“Let no one come to our school, who has not first learnt the elements of Euclid.”
– Notice posted on school doors by Greek philosophers, notably Plato’s Academy
A youth who had begun to read geometry with Euclid, when he had learnt the first proposition, inquired, “What do I get by learning these things?” So Euclid called a slave and said “Give him three pence, since he must make a gain out of what he learns.”
– Stobaeus, Extracts
“The laws of nature are but the mathematical thoughts of God.”
– Euclid
“If Euclid failed to kindle your youthful enthusiasm, then you were not born to be a scientific thinker.”
– Albert Einstein
“I tell you that I accept God simply. But you must note this: If God exists and if He really did create the world, then, as we all know, He created it according to the geometry of Euclid.”
– Ivan, in The Brothers Karamazov, by Fyodor Dostoyevsky (1821-1881)
“Euclid taught me that without assumptions there is no proof. Therefore, in any argument, examine the assumptions.”
– Eric Temple Bell
Lincoln explains why he was motivated to read Euclid:
“In the course of my law reading I constantly came upon the word “demonstrate”. I thought at first that I understood its meaning, but soon became satisfied that I did not. I said to myself, What do I do when I demonstrate more than when I reason or prove? How does demonstration differ from any other proof?I consulted Webster’s Dictionary. They told of ‘certain proof,’ ‘proof beyond the possibility of doubt’; but I could form no idea of what sort of proof that was. I thought a great many things were proved beyond the possibility of doubt, without recourse to any such extraordinary process of reasoning as I understood demonstration to be. I consulted all the dictionaries and books of reference I could find, but with no better results. You might as well have defined blue to a blind man.At last I said,- Lincoln, you never can make a lawyer if you do not understand what demonstrate means; and I left my situation in Springfield, went home to my father’s house, and stayed there till I could give any proposition in the six books of Euclid at sight.
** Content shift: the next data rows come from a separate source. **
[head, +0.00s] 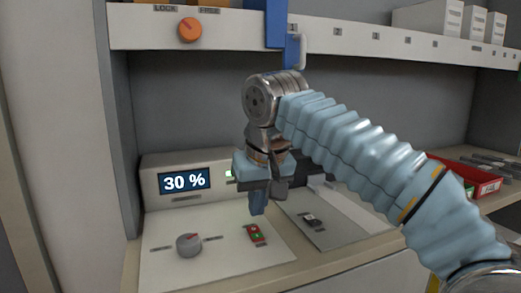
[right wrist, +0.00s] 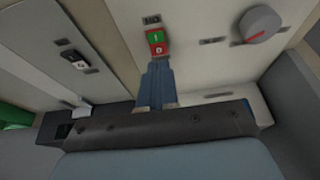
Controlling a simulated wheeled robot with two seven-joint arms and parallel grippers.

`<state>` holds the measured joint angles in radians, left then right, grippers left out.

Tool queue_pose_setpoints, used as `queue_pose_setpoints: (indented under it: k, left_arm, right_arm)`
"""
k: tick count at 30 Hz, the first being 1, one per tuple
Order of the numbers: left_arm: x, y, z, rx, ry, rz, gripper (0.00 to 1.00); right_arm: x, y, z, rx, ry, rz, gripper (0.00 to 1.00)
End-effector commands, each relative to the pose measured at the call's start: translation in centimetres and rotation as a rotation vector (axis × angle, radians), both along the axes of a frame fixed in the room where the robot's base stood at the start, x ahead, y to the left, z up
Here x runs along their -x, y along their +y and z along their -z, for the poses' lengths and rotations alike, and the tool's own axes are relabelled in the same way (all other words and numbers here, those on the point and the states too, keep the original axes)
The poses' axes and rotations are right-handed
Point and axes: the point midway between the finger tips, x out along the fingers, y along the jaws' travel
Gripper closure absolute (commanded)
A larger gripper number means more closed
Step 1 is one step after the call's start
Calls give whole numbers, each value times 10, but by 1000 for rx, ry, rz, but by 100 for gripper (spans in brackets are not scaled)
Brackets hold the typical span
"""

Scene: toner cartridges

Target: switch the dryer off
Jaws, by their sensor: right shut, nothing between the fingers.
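A small rocker switch with a red half and a green half (head: 256,234) sits on the pale panel in front of a box with a lit display (head: 185,181) reading 30 %. In the right wrist view the switch (right wrist: 157,43) shows a mark like I on green and O on red, with the red half nearer my fingers. My right gripper (head: 258,211) is shut and empty, pointing down just behind the switch in the head view; its fingertips (right wrist: 156,68) appear close to the red half. I cannot tell whether they touch it. My left gripper is not in view.
A grey knob (head: 189,244) stands left of the switch. A dark switch (head: 312,219) is on the grey panel to the right. An orange knob (head: 190,29) sits on the shelf edge above, near a blue part (head: 292,50). A red tray (head: 470,180) stands at the right.

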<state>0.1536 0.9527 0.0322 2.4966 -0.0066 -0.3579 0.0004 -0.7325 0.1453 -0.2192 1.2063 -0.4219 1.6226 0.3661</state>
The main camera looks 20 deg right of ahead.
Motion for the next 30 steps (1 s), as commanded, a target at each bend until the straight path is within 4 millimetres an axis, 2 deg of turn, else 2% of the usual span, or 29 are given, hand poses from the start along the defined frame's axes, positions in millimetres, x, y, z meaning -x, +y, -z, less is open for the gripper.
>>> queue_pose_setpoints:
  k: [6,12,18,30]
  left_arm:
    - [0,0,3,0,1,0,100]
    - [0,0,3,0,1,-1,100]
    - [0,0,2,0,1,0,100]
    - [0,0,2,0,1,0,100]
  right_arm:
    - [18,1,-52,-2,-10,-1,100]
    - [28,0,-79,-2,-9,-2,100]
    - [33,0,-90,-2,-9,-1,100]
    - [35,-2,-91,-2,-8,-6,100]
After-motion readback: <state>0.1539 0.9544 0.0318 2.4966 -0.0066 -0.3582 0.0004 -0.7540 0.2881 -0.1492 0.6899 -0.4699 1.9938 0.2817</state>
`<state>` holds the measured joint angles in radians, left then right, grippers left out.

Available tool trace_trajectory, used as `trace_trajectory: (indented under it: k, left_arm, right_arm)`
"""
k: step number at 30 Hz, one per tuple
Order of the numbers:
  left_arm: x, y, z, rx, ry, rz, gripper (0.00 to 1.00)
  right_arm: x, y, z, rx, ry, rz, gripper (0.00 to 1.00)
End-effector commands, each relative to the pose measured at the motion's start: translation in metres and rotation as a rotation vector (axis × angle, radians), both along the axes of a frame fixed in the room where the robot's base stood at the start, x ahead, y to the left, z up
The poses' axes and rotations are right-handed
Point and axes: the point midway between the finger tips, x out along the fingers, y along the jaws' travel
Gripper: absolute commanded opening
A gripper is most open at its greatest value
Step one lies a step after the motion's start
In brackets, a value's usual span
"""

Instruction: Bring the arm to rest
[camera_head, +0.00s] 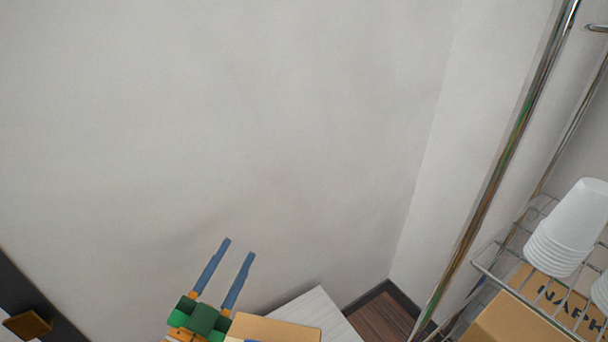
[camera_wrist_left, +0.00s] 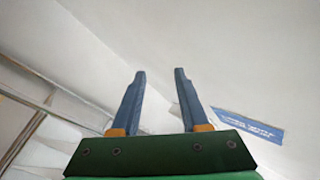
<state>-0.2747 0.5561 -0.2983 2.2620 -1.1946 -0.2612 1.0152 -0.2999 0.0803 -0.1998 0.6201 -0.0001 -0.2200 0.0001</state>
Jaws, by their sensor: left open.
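My left gripper (camera_head: 239,248) shows at the bottom of the head view, with two blue fingers pointing up and slightly right in front of the grey wall. Its fingers are apart and nothing is between them. In the left wrist view the same gripper (camera_wrist_left: 160,75) is open and empty, with the pale wall behind it. My right gripper is in neither view.
A wire rack (camera_head: 481,266) stands at the right with stacked white cups (camera_head: 567,230) and a cardboard box (camera_head: 510,318). A pale tabletop (camera_head: 316,312) lies low, just right of the left gripper. A blue sign (camera_wrist_left: 246,125) shows in the wrist view. The wall area above is clear.

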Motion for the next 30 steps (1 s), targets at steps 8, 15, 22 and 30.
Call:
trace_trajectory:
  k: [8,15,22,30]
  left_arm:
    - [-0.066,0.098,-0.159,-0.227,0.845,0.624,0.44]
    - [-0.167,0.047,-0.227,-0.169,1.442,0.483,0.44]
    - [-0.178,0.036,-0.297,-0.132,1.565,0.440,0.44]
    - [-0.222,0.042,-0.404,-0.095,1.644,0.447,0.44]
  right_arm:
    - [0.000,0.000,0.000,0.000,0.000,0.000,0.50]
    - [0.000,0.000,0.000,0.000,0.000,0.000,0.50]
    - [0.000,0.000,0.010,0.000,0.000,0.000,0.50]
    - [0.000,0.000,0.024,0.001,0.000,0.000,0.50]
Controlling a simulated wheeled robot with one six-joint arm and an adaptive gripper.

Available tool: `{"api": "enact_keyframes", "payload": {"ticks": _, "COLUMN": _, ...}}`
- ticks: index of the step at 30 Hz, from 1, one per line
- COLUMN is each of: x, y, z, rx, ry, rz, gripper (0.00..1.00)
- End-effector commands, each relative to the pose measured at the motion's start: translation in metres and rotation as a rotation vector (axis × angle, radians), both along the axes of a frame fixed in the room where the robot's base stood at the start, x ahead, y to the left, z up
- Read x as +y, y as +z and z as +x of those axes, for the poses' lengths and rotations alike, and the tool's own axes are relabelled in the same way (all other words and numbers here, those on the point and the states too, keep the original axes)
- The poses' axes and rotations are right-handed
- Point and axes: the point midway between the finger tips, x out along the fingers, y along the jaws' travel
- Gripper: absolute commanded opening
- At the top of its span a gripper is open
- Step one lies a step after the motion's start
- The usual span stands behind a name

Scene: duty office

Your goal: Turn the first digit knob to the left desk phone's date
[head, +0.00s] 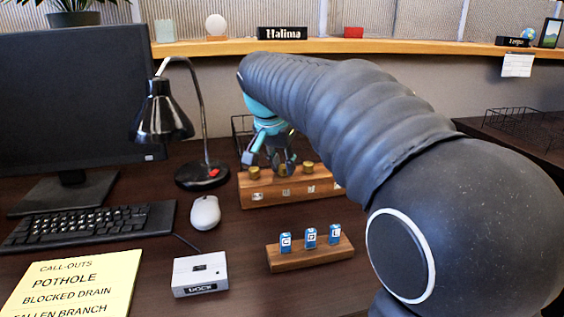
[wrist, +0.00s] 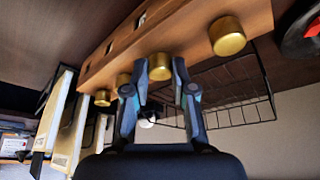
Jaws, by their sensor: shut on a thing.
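A long wooden box (head: 290,196) with a row of brass knobs stands at the back of the desk, with small windows on its front. My gripper (head: 276,163) reaches down to the box from behind my arm. In the wrist view my gripper (wrist: 160,72) is shut on a brass knob (wrist: 160,66), one finger on each side. In the head view this is the second knob from the left. The leftmost knob (head: 254,173) is free; it also shows at the right in the wrist view (wrist: 228,36). The windows' characters are unreadable. I cannot make out a desk phone.
A wooden block (head: 311,256) with blue lettered tags stands in front of the box. A black lamp (head: 163,115), a mouse (head: 205,212), a white dock box (head: 200,274) and a yellow call-outs note (head: 72,284) lie to the left. A wire basket (wrist: 235,97) is behind the box.

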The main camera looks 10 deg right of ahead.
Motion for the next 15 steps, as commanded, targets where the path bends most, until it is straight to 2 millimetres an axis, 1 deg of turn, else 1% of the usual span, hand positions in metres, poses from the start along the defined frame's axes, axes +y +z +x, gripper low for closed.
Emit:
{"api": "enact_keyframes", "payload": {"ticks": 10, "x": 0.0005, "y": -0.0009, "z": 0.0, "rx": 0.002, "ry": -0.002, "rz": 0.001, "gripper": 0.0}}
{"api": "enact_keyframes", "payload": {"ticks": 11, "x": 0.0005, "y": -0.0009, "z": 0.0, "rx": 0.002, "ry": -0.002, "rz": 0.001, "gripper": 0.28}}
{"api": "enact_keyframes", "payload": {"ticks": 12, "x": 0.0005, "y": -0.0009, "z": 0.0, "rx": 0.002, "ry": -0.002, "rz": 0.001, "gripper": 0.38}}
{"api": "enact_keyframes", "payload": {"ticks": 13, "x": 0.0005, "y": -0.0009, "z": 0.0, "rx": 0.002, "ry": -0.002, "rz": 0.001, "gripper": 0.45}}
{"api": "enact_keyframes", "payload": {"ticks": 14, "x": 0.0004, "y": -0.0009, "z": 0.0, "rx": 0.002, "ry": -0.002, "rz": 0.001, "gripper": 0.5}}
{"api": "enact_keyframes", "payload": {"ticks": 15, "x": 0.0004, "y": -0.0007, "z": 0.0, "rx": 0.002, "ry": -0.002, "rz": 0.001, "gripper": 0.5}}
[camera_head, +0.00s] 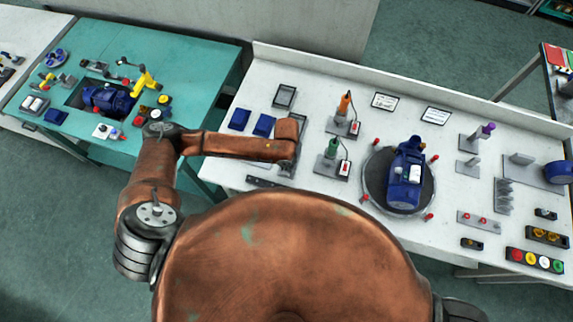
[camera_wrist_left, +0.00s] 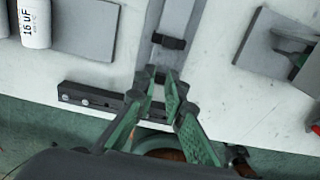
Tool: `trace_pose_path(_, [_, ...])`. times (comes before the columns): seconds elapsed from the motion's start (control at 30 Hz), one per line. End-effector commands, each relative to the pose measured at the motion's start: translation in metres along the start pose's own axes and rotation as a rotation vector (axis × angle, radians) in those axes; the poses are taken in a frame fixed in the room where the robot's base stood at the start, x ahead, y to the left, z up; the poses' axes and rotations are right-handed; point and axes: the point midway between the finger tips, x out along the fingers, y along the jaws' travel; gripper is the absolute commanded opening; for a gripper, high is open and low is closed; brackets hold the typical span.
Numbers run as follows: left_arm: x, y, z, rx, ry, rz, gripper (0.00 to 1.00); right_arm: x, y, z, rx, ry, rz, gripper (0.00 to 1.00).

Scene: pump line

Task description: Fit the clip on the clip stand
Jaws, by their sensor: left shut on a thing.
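My left gripper (camera_head: 287,165) is over the long grey strip (camera_head: 299,122) at the left part of the white bench; my copper arm covers much of it in the head view. In the left wrist view the green fingers (camera_wrist_left: 158,80) are nearly closed on a small dark piece, probably the clip (camera_wrist_left: 158,78), at their tips. It is over the near end of the grey strip (camera_wrist_left: 175,20), and I cannot tell if it touches it. A second dark block (camera_wrist_left: 168,41) sits across the strip, ahead of the fingertips. I cannot tell for sure which part is the clip stand. My right gripper is not in view.
A dark bar with holes (camera_wrist_left: 95,96) lies left of the fingers. A grey pad with a white capacitor (camera_wrist_left: 36,22) is at upper left, another grey pad (camera_wrist_left: 275,55) at right. Soldering-iron-like tools stand right of my gripper; a blue pump (camera_head: 406,175) is farther right.

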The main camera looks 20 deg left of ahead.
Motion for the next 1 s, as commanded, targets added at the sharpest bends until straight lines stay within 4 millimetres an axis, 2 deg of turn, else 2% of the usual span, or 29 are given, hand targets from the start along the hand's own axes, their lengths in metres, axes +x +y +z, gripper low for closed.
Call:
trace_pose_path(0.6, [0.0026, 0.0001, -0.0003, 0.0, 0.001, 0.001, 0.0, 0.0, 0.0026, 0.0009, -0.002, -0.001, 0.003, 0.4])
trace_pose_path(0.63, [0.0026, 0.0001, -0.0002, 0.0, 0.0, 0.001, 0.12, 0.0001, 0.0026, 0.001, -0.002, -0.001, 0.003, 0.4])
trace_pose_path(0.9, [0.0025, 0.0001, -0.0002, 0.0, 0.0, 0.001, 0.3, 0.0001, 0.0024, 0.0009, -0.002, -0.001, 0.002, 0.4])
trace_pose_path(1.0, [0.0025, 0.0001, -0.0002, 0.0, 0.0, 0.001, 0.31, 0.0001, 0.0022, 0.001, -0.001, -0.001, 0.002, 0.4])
I then found out what demonstrate means, and went back to my law studies.”
I’m currently reading Euclid’s elements. I decided that I should employ a method to guide my madness. To begin, I will read each book within the Elements, completing all the propositions within each as they are demonstrated with a compass and straight edge. I will transcribe every definition, postulate, common notion, and proposition as I come to them. I will memorize every proposition until I have demonstrated mastery of every book of the Elements until perfection.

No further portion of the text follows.